Anyway he said that he doesn't follow the news - like he used to when he was still alive. While telling his new preoccupations, I was turning the pages of the tabloid, that apparently he owns. What is unusual about this tabloid is that the masthead (the box where the list of staff members and editors of the newspaper are put) includes so many people. I think I even told dad that "andami mo namang tao, ngayon lang napuno ito ah!" before I was stirred from my sleep.
Like all dreams about him, I would have ignored this appearance for one reason: I do not know of any occasion where he would wish to be remembered. The last time I had a striking dream about him happened a week before his second death anniversary. It was where we finally settled our differences and found peace in the afterlife. Despite his regular visits to me, he never makes his presence felt to my mom or my sister in their sleep. Mom would say that maybe dad is still guilty of the things he did to her when he was still alive. I do not know. What I am sure of is that he passed away with dignity and love from the family he almost turned his back from.
It's been four years since he departed life and I still wonder why he remains in the realm of the living. Is there a possibility that his continued presence only proves that souls do not travel from one body to the next like what the eastern thought believes?

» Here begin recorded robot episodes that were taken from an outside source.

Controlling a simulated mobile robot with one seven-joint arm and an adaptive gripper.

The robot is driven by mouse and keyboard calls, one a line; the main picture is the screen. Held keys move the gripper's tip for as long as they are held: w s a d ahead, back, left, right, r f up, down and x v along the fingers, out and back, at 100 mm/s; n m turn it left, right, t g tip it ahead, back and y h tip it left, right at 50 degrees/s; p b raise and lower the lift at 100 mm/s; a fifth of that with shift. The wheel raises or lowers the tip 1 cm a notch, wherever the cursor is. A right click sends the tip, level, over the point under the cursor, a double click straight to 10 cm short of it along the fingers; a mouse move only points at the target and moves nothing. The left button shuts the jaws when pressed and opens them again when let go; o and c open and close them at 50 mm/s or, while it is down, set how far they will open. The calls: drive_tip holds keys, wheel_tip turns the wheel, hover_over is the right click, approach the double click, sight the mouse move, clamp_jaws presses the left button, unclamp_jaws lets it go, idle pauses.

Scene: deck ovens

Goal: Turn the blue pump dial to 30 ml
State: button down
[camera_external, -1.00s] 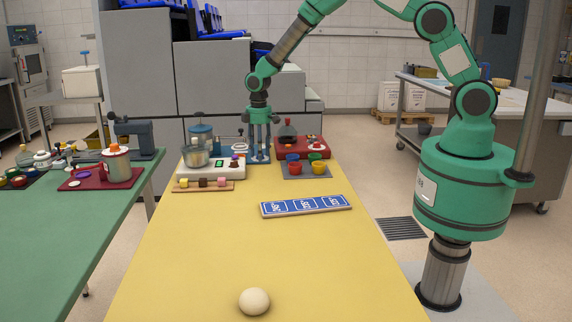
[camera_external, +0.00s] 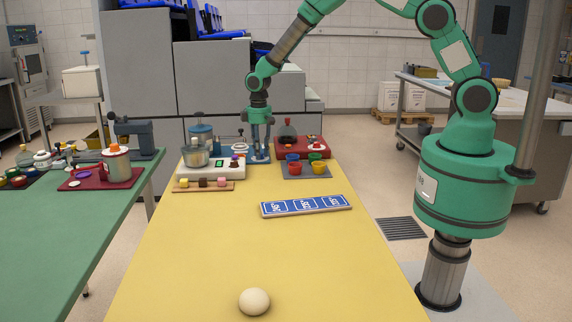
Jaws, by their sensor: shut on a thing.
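My gripper (camera_external: 260,150) points straight down at the far end of the yellow table. Its fingers are shut low over a small device with a pale blue and white base (camera_external: 259,159), where the blue pump dial is. The dial itself is hidden between the fingers, and its setting is too small to read.
Left of my gripper stand a white mixer scale (camera_external: 228,172) with a bowl and a blue-lidded jar (camera_external: 201,131). Right are a red tray (camera_external: 318,152) and a grey tray (camera_external: 322,174) with coloured cups. A blue sign board (camera_external: 306,206) and pale ball (camera_external: 254,301) lie nearer.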

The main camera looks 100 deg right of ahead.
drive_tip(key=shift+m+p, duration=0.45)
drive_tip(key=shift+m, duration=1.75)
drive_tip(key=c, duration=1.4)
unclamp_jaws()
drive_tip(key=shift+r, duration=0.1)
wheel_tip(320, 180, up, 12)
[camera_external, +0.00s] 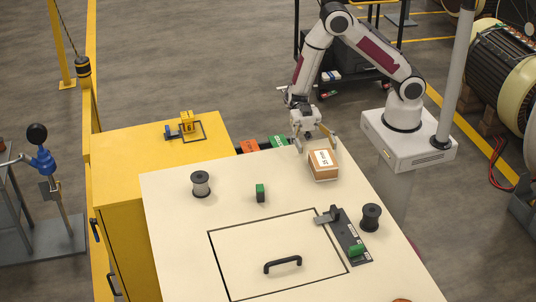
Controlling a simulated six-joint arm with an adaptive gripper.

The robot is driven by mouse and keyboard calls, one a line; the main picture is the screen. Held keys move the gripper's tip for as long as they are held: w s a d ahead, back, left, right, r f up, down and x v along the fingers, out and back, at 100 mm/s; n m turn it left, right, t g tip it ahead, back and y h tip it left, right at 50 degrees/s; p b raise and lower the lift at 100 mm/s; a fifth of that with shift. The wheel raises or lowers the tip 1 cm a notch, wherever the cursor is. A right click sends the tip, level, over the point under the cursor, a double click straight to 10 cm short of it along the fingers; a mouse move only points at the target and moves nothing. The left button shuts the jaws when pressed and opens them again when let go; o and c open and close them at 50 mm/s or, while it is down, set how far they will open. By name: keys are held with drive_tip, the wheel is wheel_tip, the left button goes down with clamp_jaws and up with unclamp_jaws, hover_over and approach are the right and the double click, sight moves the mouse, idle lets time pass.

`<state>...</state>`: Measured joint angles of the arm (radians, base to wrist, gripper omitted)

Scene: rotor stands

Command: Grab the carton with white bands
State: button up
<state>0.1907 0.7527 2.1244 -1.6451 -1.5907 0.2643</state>
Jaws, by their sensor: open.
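The carton (324,171) is a small brown box with a white label on top and white along its lower edge. It sits near the far right edge of the cream tabletop (180,226). My gripper (315,139) is open just above and behind the carton, fingers pointing down. One finger is close to the carton's far side. I cannot tell whether it touches.
A grey spool (201,184), a small green block (260,192) and a dark spool (371,217) stand on the table. A dark latch plate (347,237) and a hatch with a black handle (283,264) are nearer. A yellow cabinet (130,150) adjoins at left.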

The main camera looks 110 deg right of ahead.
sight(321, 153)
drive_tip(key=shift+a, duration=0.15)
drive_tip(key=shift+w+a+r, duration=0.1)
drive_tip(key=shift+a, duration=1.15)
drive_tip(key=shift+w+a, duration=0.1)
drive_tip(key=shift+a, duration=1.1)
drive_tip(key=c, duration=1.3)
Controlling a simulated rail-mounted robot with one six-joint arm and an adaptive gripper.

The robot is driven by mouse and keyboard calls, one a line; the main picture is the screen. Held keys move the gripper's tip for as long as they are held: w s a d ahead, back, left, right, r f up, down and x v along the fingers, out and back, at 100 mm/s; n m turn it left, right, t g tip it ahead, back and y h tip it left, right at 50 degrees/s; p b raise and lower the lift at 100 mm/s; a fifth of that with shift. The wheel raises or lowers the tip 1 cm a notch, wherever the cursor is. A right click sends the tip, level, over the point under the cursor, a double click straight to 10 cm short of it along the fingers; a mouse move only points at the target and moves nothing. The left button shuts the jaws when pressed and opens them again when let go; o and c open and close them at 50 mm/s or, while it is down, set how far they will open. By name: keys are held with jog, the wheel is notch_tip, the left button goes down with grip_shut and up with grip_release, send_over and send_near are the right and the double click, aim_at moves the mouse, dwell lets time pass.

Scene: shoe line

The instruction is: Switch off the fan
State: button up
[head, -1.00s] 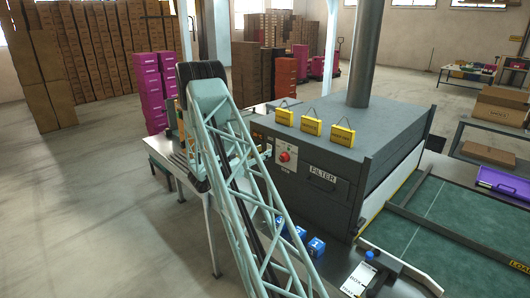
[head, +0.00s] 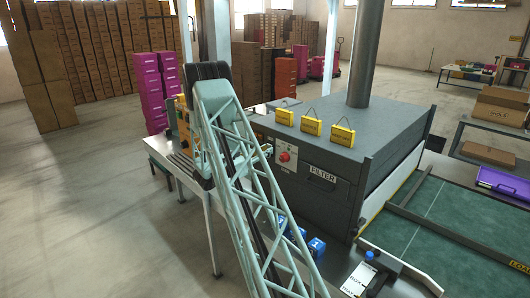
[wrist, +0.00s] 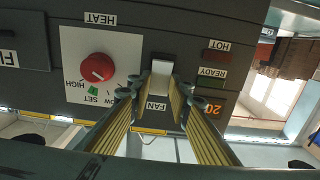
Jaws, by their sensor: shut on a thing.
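In the wrist view, which is upside down, the fan switch (wrist: 162,68) is a pale lever on the dark panel, with a dark slot behind it and the FAN label (wrist: 157,107) beside it. My gripper (wrist: 164,82) has its two ribbed yellow fingers on either side of the lever, shut on it. In the head view my gripper (head: 266,151) is small and mostly hidden by my arm, at the front of the grey machine (head: 318,178). The switch cannot be made out there.
A red HEAT knob (wrist: 97,67) on a white plate is beside the switch. HOT (wrist: 216,57) and READY (wrist: 211,83) lamps are on its other side. Yellow tags (head: 312,126) stand on the machine. Blue blocks (head: 317,246) sit on the table below.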

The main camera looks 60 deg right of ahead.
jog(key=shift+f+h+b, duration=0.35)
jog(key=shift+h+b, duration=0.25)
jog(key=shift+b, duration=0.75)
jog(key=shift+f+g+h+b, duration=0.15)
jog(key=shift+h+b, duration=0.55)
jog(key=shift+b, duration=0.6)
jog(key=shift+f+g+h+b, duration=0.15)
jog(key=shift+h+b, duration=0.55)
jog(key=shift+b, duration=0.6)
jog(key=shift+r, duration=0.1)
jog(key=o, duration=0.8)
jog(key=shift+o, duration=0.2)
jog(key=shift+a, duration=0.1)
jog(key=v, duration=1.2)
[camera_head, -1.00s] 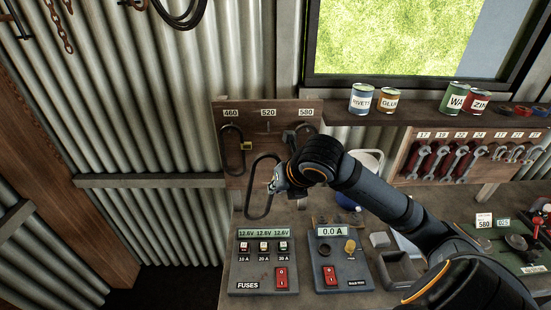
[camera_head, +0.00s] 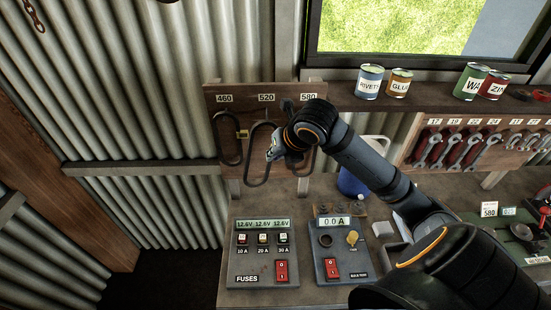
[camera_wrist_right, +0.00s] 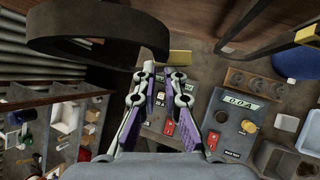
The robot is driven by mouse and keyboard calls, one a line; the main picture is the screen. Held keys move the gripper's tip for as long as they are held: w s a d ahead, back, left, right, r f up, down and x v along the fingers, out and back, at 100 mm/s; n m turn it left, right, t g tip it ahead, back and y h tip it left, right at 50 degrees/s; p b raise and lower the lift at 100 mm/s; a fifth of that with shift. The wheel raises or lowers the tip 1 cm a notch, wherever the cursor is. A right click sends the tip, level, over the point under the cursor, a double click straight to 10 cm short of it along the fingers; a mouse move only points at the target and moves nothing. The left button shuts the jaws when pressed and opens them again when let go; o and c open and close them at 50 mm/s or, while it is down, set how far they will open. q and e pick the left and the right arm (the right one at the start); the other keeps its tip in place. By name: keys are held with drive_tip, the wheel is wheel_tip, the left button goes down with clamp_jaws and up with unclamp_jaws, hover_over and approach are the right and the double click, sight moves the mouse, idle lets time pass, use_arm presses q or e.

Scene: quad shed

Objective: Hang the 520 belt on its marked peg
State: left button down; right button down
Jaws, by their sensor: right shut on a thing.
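The pegboard (camera_head: 222,96) carries the labels 460, 520 and 580. My right gripper (camera_head: 275,151) is shut on the 520 belt (camera_head: 250,165), a dark elongated loop, at the loop's right side. The loop hangs upright in front of the board, its top just below the 520 label (camera_head: 266,98). I cannot tell whether its top is over the peg. In the right wrist view, a broad dark band (camera_wrist_right: 120,40), likely the belt, spans above the fingertips (camera_wrist_right: 161,72). My left gripper is not in view.
Another belt (camera_head: 221,140) hangs under 460, with a yellow tag (camera_head: 242,134) close to the held loop. Below stand the fuse box (camera_head: 262,255) and a meter box (camera_head: 342,255). Cans line the shelf (camera_head: 425,103).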

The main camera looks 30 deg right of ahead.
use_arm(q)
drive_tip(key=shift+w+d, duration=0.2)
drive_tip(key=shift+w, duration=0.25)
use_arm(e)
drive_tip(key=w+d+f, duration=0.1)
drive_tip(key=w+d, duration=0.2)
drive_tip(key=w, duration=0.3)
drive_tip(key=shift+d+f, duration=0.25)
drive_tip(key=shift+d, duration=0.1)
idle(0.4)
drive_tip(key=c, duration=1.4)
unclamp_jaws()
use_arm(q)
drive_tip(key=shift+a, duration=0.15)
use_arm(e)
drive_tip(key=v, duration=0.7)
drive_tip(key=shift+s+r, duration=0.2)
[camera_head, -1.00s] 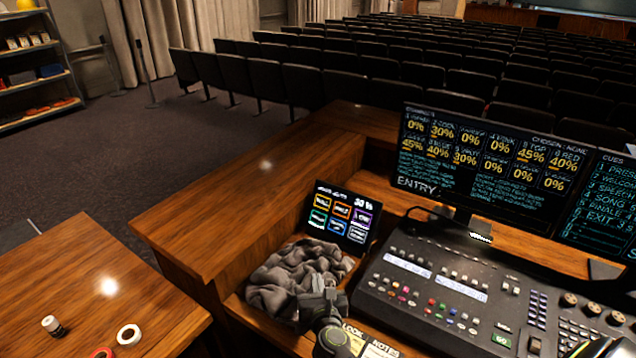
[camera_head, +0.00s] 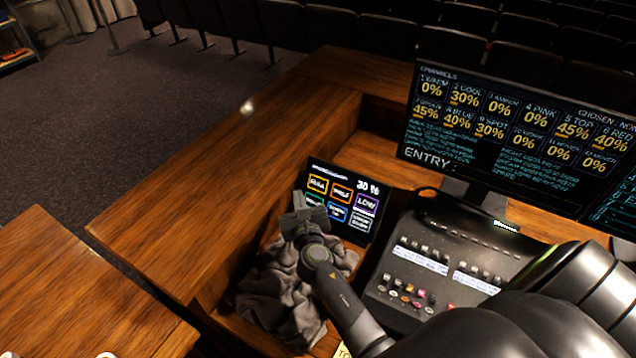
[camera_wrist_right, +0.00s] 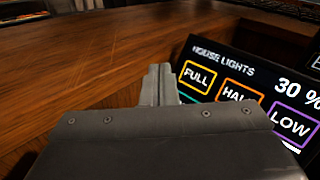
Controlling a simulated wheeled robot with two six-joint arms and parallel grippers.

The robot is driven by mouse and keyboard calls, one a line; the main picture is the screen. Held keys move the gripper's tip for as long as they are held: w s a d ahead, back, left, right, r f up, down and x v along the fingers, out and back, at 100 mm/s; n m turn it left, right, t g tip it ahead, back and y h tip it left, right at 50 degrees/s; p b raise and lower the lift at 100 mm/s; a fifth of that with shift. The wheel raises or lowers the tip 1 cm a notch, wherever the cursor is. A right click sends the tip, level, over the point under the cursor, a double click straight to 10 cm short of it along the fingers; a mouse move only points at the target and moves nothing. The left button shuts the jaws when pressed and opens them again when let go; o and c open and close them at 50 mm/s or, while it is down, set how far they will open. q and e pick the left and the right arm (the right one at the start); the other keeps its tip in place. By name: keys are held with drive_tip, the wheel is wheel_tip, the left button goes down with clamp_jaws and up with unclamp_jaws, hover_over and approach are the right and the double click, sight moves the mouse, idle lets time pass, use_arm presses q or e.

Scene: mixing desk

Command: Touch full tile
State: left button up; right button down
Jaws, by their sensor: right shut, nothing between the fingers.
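The house lights panel (camera_head: 352,226) is a small dark tilted screen reading 30 %, with coloured outlined tiles in two rows. The full tile (camera_head: 318,184) is the yellow-outlined one at its upper left; in the right wrist view the tile (camera_wrist_right: 197,77) reads FULL. My right gripper (camera_head: 299,200) is shut and empty, in front of the panel's left side and covering part of the lower left tile. In the right wrist view its fingertips (camera_wrist_right: 159,72) appear just left of the full tile; I cannot tell whether they touch the panel. My left gripper is out of view.
A crumpled grey cloth (camera_head: 283,295) lies below my right gripper. The mixing desk (camera_head: 425,268) stands right of the panel, under my right arm. A large channel monitor (camera_head: 510,135) stands behind it. The wooden ledge (camera_head: 235,160) left of the panel is clear.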

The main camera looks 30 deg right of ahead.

Is it possible that his presence in our lives still has purpose since he left us with so many unfinished business that we need to fix ourselves?
Sometimes it is difficult to dive into metaphysical ramblings for I am left with so many questions that I cannot answer myself.
However, what separates this dream about my dad from the others I had before is that I was not the only one who saw his apparition that morning. A revelation by a house help while eating my lunch left a cold chill so intense, it made the strands of my hair point upwards for quite sometime:
---
Alam mo, napanaginipan ko yung papa mo kanina. Dumating daw siya tapos nagpapahanda ng ulam sa akin. Natandaan ko yung mukha niya kasi sa mga pictures sa sala. Hayun, niluto ko siya ng Tuyo at Sinangag. Sabi niya sa akin dun na lang daw siya kakain sa kwarto mo.